On Base Percentage
Just looking at overall team stats, adding the hits+walks+hitbypitch numbers, then dividing those by the same surrendered by the team's pitching staff/defense; that gives the OBP ratio. This is the convention used by sabrmetric types, no? And the correlation to winning is enormous, and the correlation to runs ratio (runs scored divided by runs surrendered) equally so. A sample correlation of .90 or so, for any season or portion of it, this is typical. And it is obviously huge.
Now baseball isn't much like trivia craps at all. The better team on the day usually wins. Whereas over 40 matches of trivia craps, I would guess about a quarter of the players will actually have won more money in matches where they did worse at the trivia. Stuff happens.
My question is; how does it predict? If a team starts the year with a disappointing record, but a strong OBP ratio, should we suspect that they've just been a touch unlucky, and that they will start scoring more runs, allowing fewer, and winning more games in the future? And the answer is yes, or at least I can't find a baseball stat that has stronger predictive value, not with a quick search of the web, anyways.
For the 2003, 2005, 2006 and 2007 seasons the predictive value of OBP to the runs ratio, from one half of the season to the other, it averages a correlation of .43. As a point of reference for baseball fans, this is a touch better than the .38 predictive value of runs ratio to future wins ratio over the same interval (which is the essence of Bill James' Pythagorean Expectation) .
I have the even strength face off zones for the NHL for these same seasons, that's why I picked them. And obviously in both sports there are trades at the deadline, injuries, young players that get better with experience, differences in schedule difficulty from one half to the next, teams that are out of the playoff picture so start playing youth in situations that they wouldn't otherwise, etc. And in hockey especially, the bounces are still going to have a big say in the results.
The chart below shows the average repeatability and predictive correlations for these four seasons. I used face off zones because to my mind it is a strong indicator of meaningful possession in hockey, and the even strength zone time ratio and corsi ratio (shots directed at net ratio) aren't available for all of these seasons.
If you sum the first half of these four seasons, and compare it to the sum of the back half of these same four seasons (which I did accidentally at first, due to a script error) then both metrics grow stronger.
In the case of OBP, repeatability climbs to .70, prediction rises to .62.
In the case of face off zone ratio, repeatability climbs to .87, prediction rises to .57.

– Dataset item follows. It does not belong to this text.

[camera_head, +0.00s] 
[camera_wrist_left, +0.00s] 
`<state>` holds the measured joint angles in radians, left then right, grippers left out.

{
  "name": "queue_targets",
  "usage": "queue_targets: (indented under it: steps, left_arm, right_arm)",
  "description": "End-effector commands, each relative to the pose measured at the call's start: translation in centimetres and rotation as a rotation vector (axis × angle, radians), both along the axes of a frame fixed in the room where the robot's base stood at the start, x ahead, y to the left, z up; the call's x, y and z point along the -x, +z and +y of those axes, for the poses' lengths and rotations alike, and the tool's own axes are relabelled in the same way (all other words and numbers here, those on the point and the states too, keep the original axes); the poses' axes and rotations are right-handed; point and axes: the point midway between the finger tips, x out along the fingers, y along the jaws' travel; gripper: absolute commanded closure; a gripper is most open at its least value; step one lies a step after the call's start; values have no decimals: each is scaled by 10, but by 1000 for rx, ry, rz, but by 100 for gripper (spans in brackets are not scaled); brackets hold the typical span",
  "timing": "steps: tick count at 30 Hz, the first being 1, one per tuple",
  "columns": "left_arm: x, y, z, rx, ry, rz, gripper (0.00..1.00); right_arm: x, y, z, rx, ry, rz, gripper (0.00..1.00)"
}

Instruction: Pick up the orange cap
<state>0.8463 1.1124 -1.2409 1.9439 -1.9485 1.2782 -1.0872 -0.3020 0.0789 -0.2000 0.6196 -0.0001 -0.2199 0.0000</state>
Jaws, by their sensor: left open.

And in the case of face offs the correlation to immediate results, averaged over these four seasons, is a fairly weak .35 . With the four seasons combined, however, the benefit of the larger sample causes correlation of face off zone ratio to scoring ratio to climb to .71.
I know I'm painting with a big brush here, this is a bit rough. And I'm sure that baseball stats guys have done a tremendous amount of analysis of OBP and other team stats. Still, to my mind it's a comparison that has value. In large part because Pythagorean Expectation and OBP are fairly established metrics in the minds of a lot of the Oiler fans who hang out on the Oilogosphere.
Possession certainly isn't everything, but it's a lot of it. And is the foundation for any sensible endeavour to place reasonably accurate expectations on hockey teams at even strength, and hockey players as well.
As an aside: retrosheet.org is a terrific resource for baseball stats nuts. Everything is laid out for you, it takes minutes to write an excel macro that scrapes off what you need, and for any range of seasons. It does not have pitch counts by inning though, or even pitch counts by game. Does anyone know where this is available? I suspect that the reason OBP is such a strong indicator of present and future success is because it is an indicator of pitch count, and the ability of a team to get weaker pitchers (middle relievers) into the game. Tthough I'm certainly not sure of that.